▶ _YOUR TASK_
Repeat word for word the lines from the one holding "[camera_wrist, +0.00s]" through the end, both ends included, and leave out every picture.

▶ _COLLECTED MATERIAL_

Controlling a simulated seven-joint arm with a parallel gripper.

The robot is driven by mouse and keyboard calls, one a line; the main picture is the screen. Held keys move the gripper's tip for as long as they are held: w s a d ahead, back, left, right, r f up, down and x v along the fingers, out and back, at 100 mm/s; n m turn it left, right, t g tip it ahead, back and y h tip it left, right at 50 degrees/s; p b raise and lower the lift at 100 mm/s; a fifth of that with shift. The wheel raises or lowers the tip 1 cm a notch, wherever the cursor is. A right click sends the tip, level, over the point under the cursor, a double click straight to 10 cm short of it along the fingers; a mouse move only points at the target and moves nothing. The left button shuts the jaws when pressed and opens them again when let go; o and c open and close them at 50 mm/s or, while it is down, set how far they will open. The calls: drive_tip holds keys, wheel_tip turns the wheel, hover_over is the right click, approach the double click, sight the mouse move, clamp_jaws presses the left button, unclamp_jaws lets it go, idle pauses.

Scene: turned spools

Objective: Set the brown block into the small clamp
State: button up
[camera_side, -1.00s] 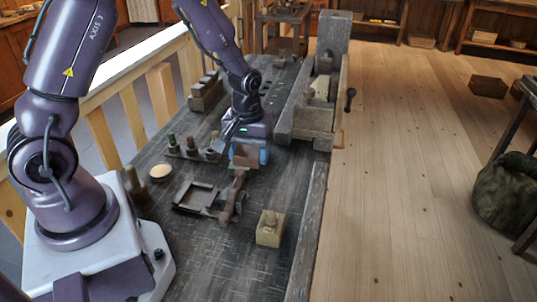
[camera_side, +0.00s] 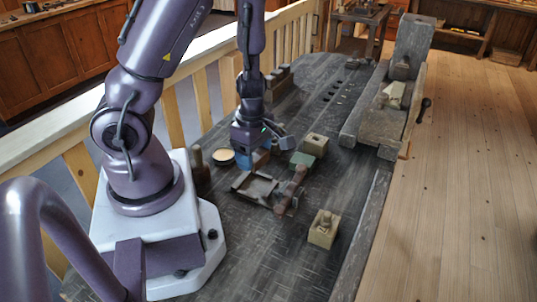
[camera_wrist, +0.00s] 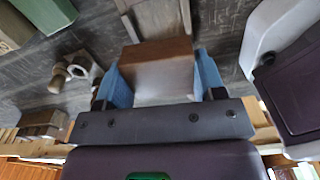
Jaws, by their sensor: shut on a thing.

▶ _ANSWER TO THIS TASK_
[camera_wrist, +0.00s] 
Jaws, by their sensor: shut on a thing.

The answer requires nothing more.